I remember, for example, when as a sophomore, I walked onto the pool deck before practice. Don walked up to me and said, , ‘Port (everyone had a nickname) go home and rest. You're torn down.’ Being OCD about training, I was angry, fearing that I might lose ground by missing practice. Nevertheless, off I went. My hunch is that Don knew I was on the edge of mono, having seen it happen to other swimmers. Looking back, I am so grateful that Don knew me and understood that I was more brittle than I realized, and that rest was more necessary than training at that point. My college coach, Bob Steele, had that same uncanny ability.
With that in mind, I recently happened across a rather mundane passage from the book of Exodus: ‘When Pharaoh let the people go, God did not lead them by way of the land of the Philistines, although that was near. For God said, “Lest the people change their minds when they see war and return to Egypt.” We are told that God then elected to lead Israel on a different route, one by way of the Red Sea.
My initial thought went something like this: ‘OK, so they took the long route. Who cares? Let’s get on with it. What’s next?’
I suddenly realized that I’d stumbled across a hidden treasure. Think about it: The God who just finished delivering Israel through rather sensational means, knows what they can........and cannot, take. He knew that Israel would implode at the sight of the Philistines, their faith being more porcelain than iron. So God, like a good shepherd, reroutes their journey.
Were I God, I’d have told Moses to tell Israel, ‘What’s wrong with you?! Didn’t you just see me do my thing to Pharaoh?! What do I gotta do to get you folks to believe that I can be trusted, Philistines or no Philistines?!’ In other words, 'Suck it up!

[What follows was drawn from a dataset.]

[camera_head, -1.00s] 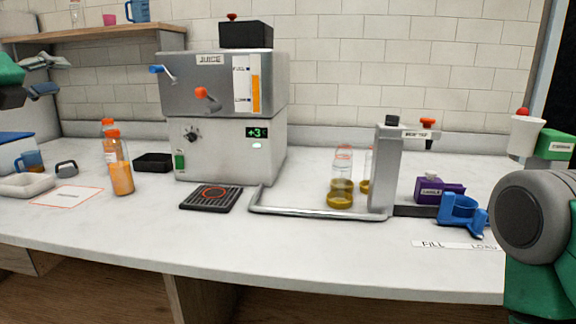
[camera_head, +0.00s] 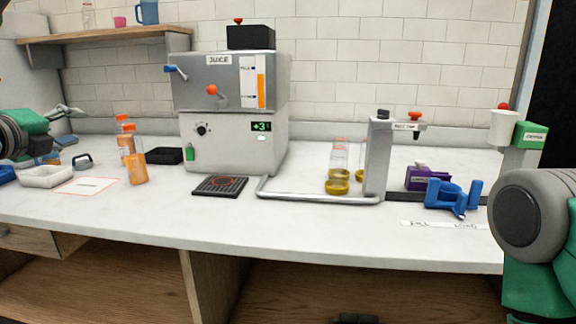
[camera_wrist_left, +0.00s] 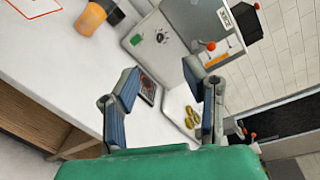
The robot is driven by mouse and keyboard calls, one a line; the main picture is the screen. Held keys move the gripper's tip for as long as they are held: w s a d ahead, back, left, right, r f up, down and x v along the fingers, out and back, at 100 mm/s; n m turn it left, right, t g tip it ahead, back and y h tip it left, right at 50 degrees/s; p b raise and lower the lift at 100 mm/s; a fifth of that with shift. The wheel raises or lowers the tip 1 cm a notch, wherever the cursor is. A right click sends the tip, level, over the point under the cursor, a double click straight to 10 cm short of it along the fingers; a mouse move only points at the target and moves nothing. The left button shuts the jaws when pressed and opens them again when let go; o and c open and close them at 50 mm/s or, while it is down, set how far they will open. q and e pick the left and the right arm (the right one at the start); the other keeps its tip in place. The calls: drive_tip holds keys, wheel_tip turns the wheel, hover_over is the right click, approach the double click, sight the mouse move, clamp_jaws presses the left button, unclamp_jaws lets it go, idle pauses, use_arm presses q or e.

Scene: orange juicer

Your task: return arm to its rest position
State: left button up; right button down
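My left gripper (camera_head: 74,125) is at the left edge in the head view, above the counter's left part. In the left wrist view its two fingers (camera_wrist_left: 160,80) are spread apart with nothing between them. My right arm (camera_head: 530,230) comes in at the right edge. Its gripper is not clearly visible; a dark shape at the bottom edge is too cut off to identify.
The grey juicer (camera_head: 232,140) stands on the white counter (camera_head: 330,235). Orange bottles (camera_head: 136,168) stand left of it. Right of it are glass bottles (camera_head: 337,180), a grey frame (camera_head: 378,160), a purple block (camera_head: 422,178) and a blue holder (camera_head: 452,196). The front counter strip is clear.

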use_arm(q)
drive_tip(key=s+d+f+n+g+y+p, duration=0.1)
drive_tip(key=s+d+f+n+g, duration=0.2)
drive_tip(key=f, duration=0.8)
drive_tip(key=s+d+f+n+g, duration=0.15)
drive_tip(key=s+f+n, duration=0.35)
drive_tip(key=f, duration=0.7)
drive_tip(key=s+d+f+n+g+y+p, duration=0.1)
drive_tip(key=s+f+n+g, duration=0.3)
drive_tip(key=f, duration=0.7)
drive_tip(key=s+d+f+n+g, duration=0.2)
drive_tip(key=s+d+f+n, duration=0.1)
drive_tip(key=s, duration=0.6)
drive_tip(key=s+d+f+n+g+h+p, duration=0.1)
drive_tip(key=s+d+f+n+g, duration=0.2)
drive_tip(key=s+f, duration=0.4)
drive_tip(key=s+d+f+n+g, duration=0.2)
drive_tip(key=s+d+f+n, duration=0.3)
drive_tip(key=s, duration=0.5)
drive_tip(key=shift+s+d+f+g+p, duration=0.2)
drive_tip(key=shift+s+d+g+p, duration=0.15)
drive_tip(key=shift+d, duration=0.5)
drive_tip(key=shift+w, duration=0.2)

Get in the pool and start swimming!'
God doesn’t go there. Knowing their limits and the fragility of their faith, he leads them on a different, less traumatic path. No shame. No condemnation. No mockery. Just wise and tender shepherding. It was God's way of saying, 'You need rest.'
I don’t know about you, but I am glad that God is like that. I’m glad that God doesn’t condemn us for the fragile state of our faith. He knows what we can take and what we can’t; what will stretch us and what will destroy us.
Rather than condemn us for the flickering ember that is our faith, he first protects it, so that he might later fan it into full flame. This porcelain believer couldn't be more grateful.